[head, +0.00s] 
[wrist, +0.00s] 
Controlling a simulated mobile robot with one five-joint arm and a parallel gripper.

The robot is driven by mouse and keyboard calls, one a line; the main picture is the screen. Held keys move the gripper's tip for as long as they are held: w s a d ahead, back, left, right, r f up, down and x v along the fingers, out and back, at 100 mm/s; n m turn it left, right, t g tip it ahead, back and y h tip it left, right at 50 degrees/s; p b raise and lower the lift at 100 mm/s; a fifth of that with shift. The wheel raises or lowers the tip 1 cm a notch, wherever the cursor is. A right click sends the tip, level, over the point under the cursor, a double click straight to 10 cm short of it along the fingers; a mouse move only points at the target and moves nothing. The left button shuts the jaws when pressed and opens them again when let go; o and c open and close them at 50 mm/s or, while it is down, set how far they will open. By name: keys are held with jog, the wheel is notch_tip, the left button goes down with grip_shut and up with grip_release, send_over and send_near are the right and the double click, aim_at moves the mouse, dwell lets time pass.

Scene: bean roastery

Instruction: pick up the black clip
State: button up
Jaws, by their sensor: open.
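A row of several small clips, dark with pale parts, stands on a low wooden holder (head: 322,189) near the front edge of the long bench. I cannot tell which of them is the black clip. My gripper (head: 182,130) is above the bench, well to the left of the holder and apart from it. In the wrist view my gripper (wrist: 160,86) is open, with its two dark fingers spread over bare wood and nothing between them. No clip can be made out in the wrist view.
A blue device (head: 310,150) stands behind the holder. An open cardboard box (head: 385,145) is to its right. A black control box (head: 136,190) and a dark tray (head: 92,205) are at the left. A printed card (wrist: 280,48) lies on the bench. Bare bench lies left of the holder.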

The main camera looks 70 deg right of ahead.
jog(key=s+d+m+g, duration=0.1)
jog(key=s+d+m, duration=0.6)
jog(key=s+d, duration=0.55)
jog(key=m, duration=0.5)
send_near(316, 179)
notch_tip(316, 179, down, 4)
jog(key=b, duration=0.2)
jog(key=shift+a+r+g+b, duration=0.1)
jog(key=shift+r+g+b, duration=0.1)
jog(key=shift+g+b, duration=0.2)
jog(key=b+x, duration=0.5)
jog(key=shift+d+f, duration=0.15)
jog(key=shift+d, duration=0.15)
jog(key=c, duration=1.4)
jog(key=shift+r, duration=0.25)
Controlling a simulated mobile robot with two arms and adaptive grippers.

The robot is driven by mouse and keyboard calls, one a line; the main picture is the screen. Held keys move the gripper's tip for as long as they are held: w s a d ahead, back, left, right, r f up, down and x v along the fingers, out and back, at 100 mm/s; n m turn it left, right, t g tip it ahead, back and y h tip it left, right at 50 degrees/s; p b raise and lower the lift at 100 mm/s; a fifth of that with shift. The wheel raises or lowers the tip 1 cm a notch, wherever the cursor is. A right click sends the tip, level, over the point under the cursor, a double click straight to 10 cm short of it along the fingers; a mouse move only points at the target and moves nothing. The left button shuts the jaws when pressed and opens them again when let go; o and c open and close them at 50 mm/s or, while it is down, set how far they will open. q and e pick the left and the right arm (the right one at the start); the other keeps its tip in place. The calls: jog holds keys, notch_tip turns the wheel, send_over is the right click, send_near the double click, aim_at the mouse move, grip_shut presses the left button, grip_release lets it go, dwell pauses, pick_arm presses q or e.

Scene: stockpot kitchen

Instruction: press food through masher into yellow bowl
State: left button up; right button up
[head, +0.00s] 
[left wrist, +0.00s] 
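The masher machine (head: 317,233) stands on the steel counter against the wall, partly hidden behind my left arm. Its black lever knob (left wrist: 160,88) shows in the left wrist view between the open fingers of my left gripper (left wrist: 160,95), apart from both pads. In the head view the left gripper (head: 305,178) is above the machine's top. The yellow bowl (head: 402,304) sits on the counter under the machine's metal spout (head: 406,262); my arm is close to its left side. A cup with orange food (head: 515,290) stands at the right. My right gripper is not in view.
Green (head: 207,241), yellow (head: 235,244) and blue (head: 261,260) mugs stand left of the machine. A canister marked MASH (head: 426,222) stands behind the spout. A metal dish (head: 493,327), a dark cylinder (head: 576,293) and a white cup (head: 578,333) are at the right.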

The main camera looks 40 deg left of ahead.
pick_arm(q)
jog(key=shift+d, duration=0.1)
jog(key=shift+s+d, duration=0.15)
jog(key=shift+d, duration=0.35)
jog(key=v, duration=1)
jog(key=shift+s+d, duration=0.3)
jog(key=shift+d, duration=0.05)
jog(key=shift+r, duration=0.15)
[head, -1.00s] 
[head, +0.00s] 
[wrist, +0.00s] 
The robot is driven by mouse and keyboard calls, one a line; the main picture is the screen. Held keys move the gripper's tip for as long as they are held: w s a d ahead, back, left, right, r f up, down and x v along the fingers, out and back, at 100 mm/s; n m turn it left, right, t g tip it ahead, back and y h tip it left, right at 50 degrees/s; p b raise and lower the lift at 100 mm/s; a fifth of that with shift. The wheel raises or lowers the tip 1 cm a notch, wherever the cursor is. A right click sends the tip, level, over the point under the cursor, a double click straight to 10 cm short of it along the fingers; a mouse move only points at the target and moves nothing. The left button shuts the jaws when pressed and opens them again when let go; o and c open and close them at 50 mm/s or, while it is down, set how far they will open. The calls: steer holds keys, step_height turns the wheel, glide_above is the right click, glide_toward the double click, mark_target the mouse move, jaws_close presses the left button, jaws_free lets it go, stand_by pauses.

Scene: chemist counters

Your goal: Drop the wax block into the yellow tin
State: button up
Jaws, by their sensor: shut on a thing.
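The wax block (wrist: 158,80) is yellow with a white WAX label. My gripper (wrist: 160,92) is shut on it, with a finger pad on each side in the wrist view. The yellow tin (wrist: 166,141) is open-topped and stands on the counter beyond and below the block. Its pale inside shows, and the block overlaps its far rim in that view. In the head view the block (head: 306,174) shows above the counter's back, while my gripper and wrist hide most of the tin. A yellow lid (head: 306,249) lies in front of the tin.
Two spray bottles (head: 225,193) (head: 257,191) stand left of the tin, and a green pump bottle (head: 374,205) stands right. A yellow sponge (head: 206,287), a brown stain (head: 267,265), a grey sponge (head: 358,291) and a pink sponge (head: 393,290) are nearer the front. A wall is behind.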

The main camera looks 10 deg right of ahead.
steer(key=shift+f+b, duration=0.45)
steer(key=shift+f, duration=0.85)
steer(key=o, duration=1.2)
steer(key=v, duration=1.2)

....................

§ Goal
Make an exact copy of the listing, including every line.

§ Answer to the exercise
[head, +0.00s] 
[wrist, +0.00s] 
Controlling a simulated mobile robot with one five-joint arm and a parallel gripper.

The robot is driven by mouse and keyboard calls, one a line; the main picture is the screen. Held keys move the gripper's tip for as long as they are held: w s a d ahead, back, left, right, r f up, down and x v along the fingers, out and back, at 100 mm/s; n m turn it left, right, t g tip it ahead, back and y h tip it left, right at 50 degrees/s; p b raise and lower the lift at 100 mm/s; a fifth of that with shift. The wheel raises or lowers the tip 1 cm a notch, wherever the cursor is. A right click sends the tip, level, over the point under the cursor, a double click straight to 10 cm short of it along the fingers; a mouse move only points at the target and moves nothing. The left button shuts the jaws when pressed and opens them again when let go; o and c open and close them at 50 mm/s or, while it is down, set how far they will open. By name: keys are held with jog, the wheel is notch_tip, the left button goes down with grip_shut and up with grip_release, send_over and send_near are the right and the double click, aim_at moves the mouse, dwell lets time pass.

Scene: bean roastery

Instruction: pick up the black clip
State: button up
Jaws, by their sensor: open.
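A row of several small clips, dark with pale parts, stands on a low wooden holder (head: 322,189) near the front edge of the long bench. I cannot tell which of them is the black clip. My gripper (head: 182,130) is above the bench, well to the left of the holder and apart from it. In the wrist view my gripper (wrist: 160,86) is open, with its two dark fingers spread over bare wood and nothing between them. No clip can be made out in the wrist view.
A blue device (head: 310,150) stands behind the holder. An open cardboard box (head: 385,145) is to its right. A black control box (head: 136,190) and a dark tray (head: 92,205) are at the left. A printed card (wrist: 280,48) lies on the bench. Bare bench lies left of the holder.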

The main camera looks 70 deg right of ahead.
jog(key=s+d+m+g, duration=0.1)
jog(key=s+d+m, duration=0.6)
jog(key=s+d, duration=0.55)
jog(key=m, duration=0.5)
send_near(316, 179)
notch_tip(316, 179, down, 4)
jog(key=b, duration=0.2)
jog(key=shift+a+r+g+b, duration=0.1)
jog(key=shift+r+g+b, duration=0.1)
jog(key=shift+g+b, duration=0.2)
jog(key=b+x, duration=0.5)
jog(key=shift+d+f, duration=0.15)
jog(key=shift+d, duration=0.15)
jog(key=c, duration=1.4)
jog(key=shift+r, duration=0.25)
Controlling a simulated mobile robot with two arms and adaptive grippers.

The robot is driven by mouse and keyboard calls, one a line; the main picture is the screen. Held keys move the gripper's tip for as long as they are held: w s a d ahead, back, left, right, r f up, down and x v along the fingers, out and back, at 100 mm/s; n m turn it left, right, t g tip it ahead, back and y h tip it left, right at 50 degrees/s; p b raise and lower the lift at 100 mm/s; a fifth of that with shift. The wheel raises or lowers the tip 1 cm a notch, wherever the cursor is. A right click sends the tip, level, over the point under the cursor, a double click straight to 10 cm short of it along the fingers; a mouse move only points at the target and moves nothing. The left button shuts the jaws when pressed and opens them again when let go; o and c open and close them at 50 mm/s or, while it is down, set how far they will open. q and e pick the left and the right arm (the right one at the start); the other keeps its tip in place. The calls: jog holds keys, notch_tip turns the wheel, send_over is the right click, send_near the double click, aim_at the mouse move, grip_shut presses the left button, grip_release lets it go, dwell pauses, pick_arm presses q or e.

Scene: stockpot kitchen

Instruction: press food through masher into yellow bowl
State: left button up; right button up
[head, +0.00s] 
[left wrist, +0.00s] 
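The masher machine (head: 317,233) stands on the steel counter against the wall, partly hidden behind my left arm. Its black lever knob (left wrist: 160,88) shows in the left wrist view between the open fingers of my left gripper (left wrist: 160,95), apart from both pads. In the head view the left gripper (head: 305,178) is above the machine's top. The yellow bowl (head: 402,304) sits on the counter under the machine's metal spout (head: 406,262); my arm is close to its left side. A cup with orange food (head: 515,290) stands at the right. My right gripper is not in view.
Green (head: 207,241), yellow (head: 235,244) and blue (head: 261,260) mugs stand left of the machine. A canister marked MASH (head: 426,222) stands behind the spout. A metal dish (head: 493,327), a dark cylinder (head: 576,293) and a white cup (head: 578,333) are at the right.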

The main camera looks 40 deg left of ahead.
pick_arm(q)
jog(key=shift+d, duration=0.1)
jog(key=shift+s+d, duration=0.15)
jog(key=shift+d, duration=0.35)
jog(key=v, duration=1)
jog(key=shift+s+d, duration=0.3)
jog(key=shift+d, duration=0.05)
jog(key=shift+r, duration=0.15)
[head, -1.00s] 
[head, +0.00s] 
[wrist, +0.00s] 
The robot is driven by mouse and keyboard calls, one a line; the main picture is the screen. Held keys move the gripper's tip for as long as they are held: w s a d ahead, back, left, right, r f up, down and x v along the fingers, out and back, at 100 mm/s; n m turn it left, right, t g tip it ahead, back and y h tip it left, right at 50 degrees/s; p b raise and lower the lift at 100 mm/s; a fifth of that with shift. The wheel raises or lowers the tip 1 cm a notch, wherever the cursor is. A right click sends the tip, level, over the point under the cursor, a double click straight to 10 cm short of it along the fingers; a mouse move only points at the target and moves nothing. The left button shuts the jaws when pressed and opens them again when let go; o and c open and close them at 50 mm/s or, while it is down, set how far they will open. The calls: steer holds keys, step_height turns the wheel, glide_above is the right click, glide_toward the double click, mark_target the mouse move, jaws_close presses the left button, jaws_free lets it go, stand_by pauses.

Scene: chemist counters

Your goal: Drop the wax block into the yellow tin
State: button up
Jaws, by their sensor: shut on a thing.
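The wax block (wrist: 158,80) is yellow with a white WAX label. My gripper (wrist: 160,92) is shut on it, with a finger pad on each side in the wrist view. The yellow tin (wrist: 166,141) is open-topped and stands on the counter beyond and below the block. Its pale inside shows, and the block overlaps its far rim in that view. In the head view the block (head: 306,174) shows above the counter's back, while my gripper and wrist hide most of the tin. A yellow lid (head: 306,249) lies in front of the tin.
Two spray bottles (head: 225,193) (head: 257,191) stand left of the tin, and a green pump bottle (head: 374,205) stands right. A yellow sponge (head: 206,287), a brown stain (head: 267,265), a grey sponge (head: 358,291) and a pink sponge (head: 393,290) are nearer the front. A wall is behind.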

The main camera looks 10 deg right of ahead.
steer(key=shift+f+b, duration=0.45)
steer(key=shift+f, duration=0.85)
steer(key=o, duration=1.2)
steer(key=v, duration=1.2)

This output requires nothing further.